(Dataset rows)
- - -

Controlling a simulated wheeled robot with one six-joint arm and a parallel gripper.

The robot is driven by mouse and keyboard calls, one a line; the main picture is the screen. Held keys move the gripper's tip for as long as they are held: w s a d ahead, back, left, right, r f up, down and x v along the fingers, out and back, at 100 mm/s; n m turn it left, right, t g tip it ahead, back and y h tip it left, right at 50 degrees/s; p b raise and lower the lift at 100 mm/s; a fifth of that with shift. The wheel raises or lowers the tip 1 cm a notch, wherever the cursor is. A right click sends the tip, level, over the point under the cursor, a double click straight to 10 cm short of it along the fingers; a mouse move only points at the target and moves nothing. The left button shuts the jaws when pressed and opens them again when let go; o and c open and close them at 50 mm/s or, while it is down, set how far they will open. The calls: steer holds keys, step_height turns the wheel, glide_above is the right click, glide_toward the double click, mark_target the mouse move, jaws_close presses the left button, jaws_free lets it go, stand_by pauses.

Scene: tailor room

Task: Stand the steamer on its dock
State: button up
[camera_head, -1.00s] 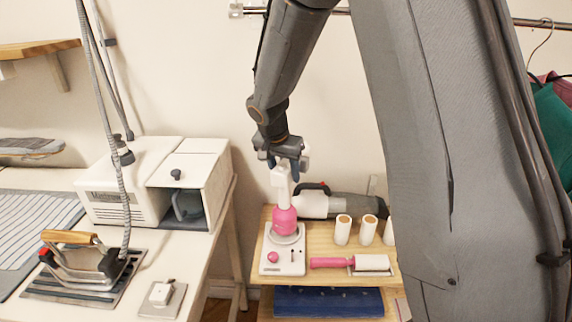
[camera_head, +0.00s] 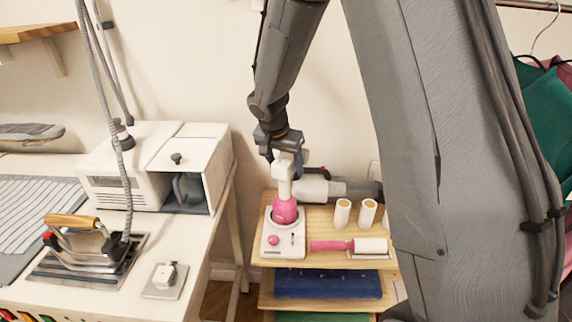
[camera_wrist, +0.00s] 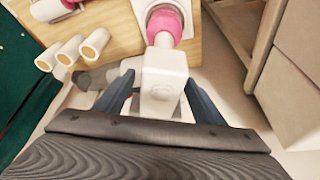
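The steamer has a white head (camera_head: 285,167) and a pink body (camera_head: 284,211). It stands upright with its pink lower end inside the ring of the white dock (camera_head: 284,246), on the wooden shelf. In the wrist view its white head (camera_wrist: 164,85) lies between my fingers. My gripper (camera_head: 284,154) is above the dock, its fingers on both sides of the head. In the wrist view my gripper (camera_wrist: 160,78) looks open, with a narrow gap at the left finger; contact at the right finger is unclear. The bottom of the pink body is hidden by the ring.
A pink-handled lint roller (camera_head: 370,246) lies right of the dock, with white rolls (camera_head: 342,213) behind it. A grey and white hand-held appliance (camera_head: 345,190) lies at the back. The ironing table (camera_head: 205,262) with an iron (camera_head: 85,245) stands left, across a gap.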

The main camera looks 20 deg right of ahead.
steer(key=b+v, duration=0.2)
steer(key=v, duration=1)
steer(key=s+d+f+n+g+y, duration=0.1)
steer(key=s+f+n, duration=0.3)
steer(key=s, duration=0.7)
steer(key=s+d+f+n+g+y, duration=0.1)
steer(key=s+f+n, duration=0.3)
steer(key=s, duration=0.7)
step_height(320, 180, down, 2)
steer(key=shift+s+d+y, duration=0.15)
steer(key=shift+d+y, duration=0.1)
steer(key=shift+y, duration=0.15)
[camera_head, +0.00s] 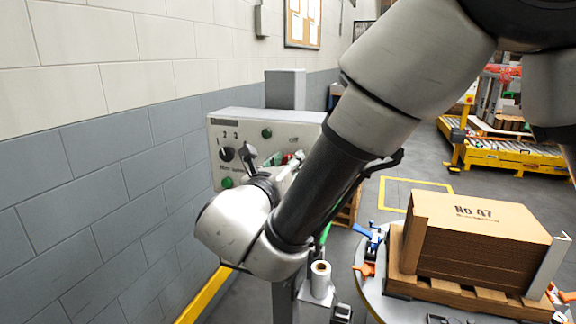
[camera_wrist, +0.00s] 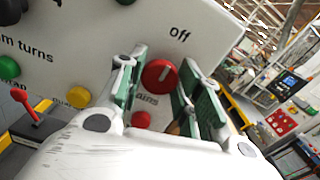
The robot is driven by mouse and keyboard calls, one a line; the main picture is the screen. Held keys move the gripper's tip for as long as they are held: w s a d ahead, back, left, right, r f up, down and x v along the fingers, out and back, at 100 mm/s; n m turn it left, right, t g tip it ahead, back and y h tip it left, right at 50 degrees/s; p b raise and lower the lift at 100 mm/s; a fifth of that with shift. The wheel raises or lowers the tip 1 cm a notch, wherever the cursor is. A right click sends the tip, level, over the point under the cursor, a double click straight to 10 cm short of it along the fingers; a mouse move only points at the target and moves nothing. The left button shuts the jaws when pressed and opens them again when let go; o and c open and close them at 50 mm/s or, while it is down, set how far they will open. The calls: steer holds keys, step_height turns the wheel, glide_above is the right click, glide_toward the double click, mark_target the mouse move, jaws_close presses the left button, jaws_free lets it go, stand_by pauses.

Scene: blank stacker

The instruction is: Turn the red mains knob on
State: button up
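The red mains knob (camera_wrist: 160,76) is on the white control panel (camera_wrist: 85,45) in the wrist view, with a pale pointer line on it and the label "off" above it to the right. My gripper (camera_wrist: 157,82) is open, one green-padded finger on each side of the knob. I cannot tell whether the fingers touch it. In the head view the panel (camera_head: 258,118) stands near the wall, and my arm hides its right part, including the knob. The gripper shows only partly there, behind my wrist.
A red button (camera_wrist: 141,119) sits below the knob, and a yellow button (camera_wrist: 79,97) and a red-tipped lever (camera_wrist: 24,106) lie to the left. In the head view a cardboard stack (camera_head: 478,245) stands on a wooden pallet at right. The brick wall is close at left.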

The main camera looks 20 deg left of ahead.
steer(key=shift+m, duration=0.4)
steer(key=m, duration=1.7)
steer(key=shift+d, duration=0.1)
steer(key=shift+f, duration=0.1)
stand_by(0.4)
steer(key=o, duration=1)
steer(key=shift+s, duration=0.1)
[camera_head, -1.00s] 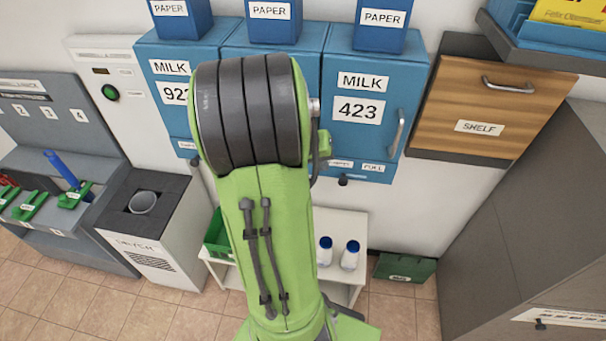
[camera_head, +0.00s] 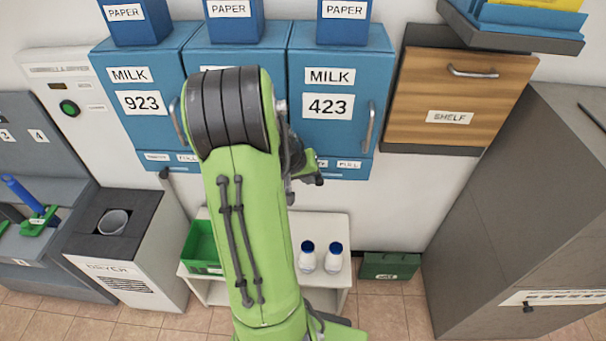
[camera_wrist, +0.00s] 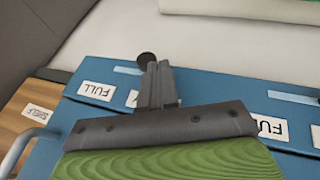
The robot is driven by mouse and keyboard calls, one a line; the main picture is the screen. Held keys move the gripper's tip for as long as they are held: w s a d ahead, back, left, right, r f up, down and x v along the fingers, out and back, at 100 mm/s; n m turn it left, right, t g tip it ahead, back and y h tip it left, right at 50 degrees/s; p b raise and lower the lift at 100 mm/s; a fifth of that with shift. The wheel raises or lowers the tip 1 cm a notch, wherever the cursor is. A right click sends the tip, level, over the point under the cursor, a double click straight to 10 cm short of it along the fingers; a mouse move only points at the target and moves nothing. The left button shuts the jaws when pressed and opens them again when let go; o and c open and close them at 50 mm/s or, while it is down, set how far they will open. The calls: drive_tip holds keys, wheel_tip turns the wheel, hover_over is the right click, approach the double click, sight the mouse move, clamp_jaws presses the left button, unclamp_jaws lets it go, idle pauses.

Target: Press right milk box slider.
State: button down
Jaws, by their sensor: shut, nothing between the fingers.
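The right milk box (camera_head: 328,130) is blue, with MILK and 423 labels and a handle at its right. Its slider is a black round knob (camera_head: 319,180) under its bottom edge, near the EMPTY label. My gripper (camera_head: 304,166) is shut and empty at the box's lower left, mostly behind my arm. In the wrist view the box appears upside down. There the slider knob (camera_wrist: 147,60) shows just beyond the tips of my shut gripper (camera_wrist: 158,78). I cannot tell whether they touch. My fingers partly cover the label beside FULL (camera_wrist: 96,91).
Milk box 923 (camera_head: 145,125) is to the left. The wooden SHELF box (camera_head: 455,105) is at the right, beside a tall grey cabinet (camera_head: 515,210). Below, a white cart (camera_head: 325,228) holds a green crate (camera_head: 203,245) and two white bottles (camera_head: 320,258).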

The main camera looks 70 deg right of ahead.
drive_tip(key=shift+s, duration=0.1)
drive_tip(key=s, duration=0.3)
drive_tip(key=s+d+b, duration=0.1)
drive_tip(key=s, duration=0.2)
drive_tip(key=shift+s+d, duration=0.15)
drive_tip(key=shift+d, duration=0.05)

- - -

- _GOAL_: Exclude the images and reproduce the remaining data exactly.

- _SOLUTION TO THE EXERCISE_:
Controlling a simulated wheeled robot with one six-joint arm and a parallel gripper.

The robot is driven by mouse and keyboard calls, one a line; the main picture is the screen. Held keys move the gripper's tip for as long as they are held: w s a d ahead, back, left, right, r f up, down and x v along the fingers, out and back, at 100 mm/s; n m turn it left, right, t g tip it ahead, back and y h tip it left, right at 50 degrees/s; p b raise and lower the lift at 100 mm/s; a fifth of that with shift. The wheel raises or lowers the tip 1 cm a notch, wherever the cursor is. A right click sends the tip, level, over the point under the cursor, a double click straight to 10 cm short of it along the fingers; a mouse move only points at the target and moves nothing. The left button shuts the jaws when pressed and opens them again when let go; o and c open and close them at 50 mm/s or, while it is down, set how far they will open. The calls: steer holds keys, step_height turns the wheel, glide_above is the right click, glide_toward the double click, mark_target the mouse move, jaws_close presses the left button, jaws_free lets it go, stand_by pauses.

Scene: tailor room

Task: Stand the steamer on its dock
State: button up
[camera_head, -1.00s] 
[camera_head, +0.00s] 
[camera_wrist, +0.00s] 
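The steamer has a white head (camera_head: 285,167) and a pink body (camera_head: 284,211). It stands upright with its pink lower end inside the ring of the white dock (camera_head: 284,246), on the wooden shelf. In the wrist view its white head (camera_wrist: 164,85) lies between my fingers. My gripper (camera_head: 284,154) is above the dock, its fingers on both sides of the head. In the wrist view my gripper (camera_wrist: 160,78) looks open, with a narrow gap at the left finger; contact at the right finger is unclear. The bottom of the pink body is hidden by the ring.
A pink-handled lint roller (camera_head: 370,246) lies right of the dock, with white rolls (camera_head: 342,213) behind it. A grey and white hand-held appliance (camera_head: 345,190) lies at the back. The ironing table (camera_head: 205,262) with an iron (camera_head: 85,245) stands left, across a gap.

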The main camera looks 20 deg right of ahead.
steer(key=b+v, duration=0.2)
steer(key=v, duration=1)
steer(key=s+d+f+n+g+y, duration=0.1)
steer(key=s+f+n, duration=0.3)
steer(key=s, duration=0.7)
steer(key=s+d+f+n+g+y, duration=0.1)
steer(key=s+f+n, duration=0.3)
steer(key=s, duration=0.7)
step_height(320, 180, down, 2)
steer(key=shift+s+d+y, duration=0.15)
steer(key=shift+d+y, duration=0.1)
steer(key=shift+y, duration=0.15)
[camera_head, +0.00s] 
[camera_wrist, +0.00s] 
The robot is driven by mouse and keyboard calls, one a line; the main picture is the screen. Held keys move the gripper's tip for as long as they are held: w s a d ahead, back, left, right, r f up, down and x v along the fingers, out and back, at 100 mm/s; n m turn it left, right, t g tip it ahead, back and y h tip it left, right at 50 degrees/s; p b raise and lower the lift at 100 mm/s; a fifth of that with shift. The wheel raises or lowers the tip 1 cm a notch, wherever the cursor is. A right click sends the tip, level, over the point under the cursor, a double click straight to 10 cm short of it along the fingers; a mouse move only points at the target and moves nothing. The left button shuts the jaws when pressed and opens them again when let go; o and c open and close them at 50 mm/s or, while it is down, set how far they will open. The calls: steer holds keys, step_height turns the wheel, glide_above is the right click, glide_toward the double click, mark_target the mouse move, jaws_close presses the left button, jaws_free lets it go, stand_by pauses.

Scene: blank stacker

The instruction is: Turn the red mains knob on
State: button up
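The red mains knob (camera_wrist: 160,76) is on the white control panel (camera_wrist: 85,45) in the wrist view, with a pale pointer line on it and the label "off" above it to the right. My gripper (camera_wrist: 157,82) is open, one green-padded finger on each side of the knob. I cannot tell whether the fingers touch it. In the head view the panel (camera_head: 258,118) stands near the wall, and my arm hides its right part, including the knob. The gripper shows only partly there, behind my wrist.
A red button (camera_wrist: 141,119) sits below the knob, and a yellow button (camera_wrist: 79,97) and a red-tipped lever (camera_wrist: 24,106) lie to the left. In the head view a cardboard stack (camera_head: 478,245) stands on a wooden pallet at right. The brick wall is close at left.

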The main camera looks 20 deg left of ahead.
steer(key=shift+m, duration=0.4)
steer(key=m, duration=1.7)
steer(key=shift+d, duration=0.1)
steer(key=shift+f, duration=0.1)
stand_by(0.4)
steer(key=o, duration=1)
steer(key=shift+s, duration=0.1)
[camera_head, -1.00s] 
[camera_head, +0.00s] 
[camera_wrist, +0.00s] 
The robot is driven by mouse and keyboard calls, one a line; the main picture is the screen. Held keys move the gripper's tip for as long as they are held: w s a d ahead, back, left, right, r f up, down and x v along the fingers, out and back, at 100 mm/s; n m turn it left, right, t g tip it ahead, back and y h tip it left, right at 50 degrees/s; p b raise and lower the lift at 100 mm/s; a fifth of that with shift. The wheel raises or lowers the tip 1 cm a notch, wherever the cursor is. A right click sends the tip, level, over the point under the cursor, a double click straight to 10 cm short of it along the fingers; a mouse move only points at the target and moves nothing. The left button shuts the jaws when pressed and opens them again when let go; o and c open and close them at 50 mm/s or, while it is down, set how far they will open. The calls: drive_tip holds keys, wheel_tip turns the wheel, hover_over is the right click, approach the double click, sight the mouse move, clamp_jaws presses the left button, unclamp_jaws lets it go, idle pauses.

Target: Press right milk box slider.
State: button down
Jaws, by their sensor: shut, nothing between the fingers.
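The right milk box (camera_head: 328,130) is blue, with MILK and 423 labels and a handle at its right. Its slider is a black round knob (camera_head: 319,180) under its bottom edge, near the EMPTY label. My gripper (camera_head: 304,166) is shut and empty at the box's lower left, mostly behind my arm. In the wrist view the box appears upside down. There the slider knob (camera_wrist: 147,60) shows just beyond the tips of my shut gripper (camera_wrist: 158,78). I cannot tell whether they touch. My fingers partly cover the label beside FULL (camera_wrist: 96,91).
Milk box 923 (camera_head: 145,125) is to the left. The wooden SHELF box (camera_head: 455,105) is at the right, beside a tall grey cabinet (camera_head: 515,210). Below, a white cart (camera_head: 325,228) holds a green crate (camera_head: 203,245) and two white bottles (camera_head: 320,258).

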The main camera looks 70 deg right of ahead.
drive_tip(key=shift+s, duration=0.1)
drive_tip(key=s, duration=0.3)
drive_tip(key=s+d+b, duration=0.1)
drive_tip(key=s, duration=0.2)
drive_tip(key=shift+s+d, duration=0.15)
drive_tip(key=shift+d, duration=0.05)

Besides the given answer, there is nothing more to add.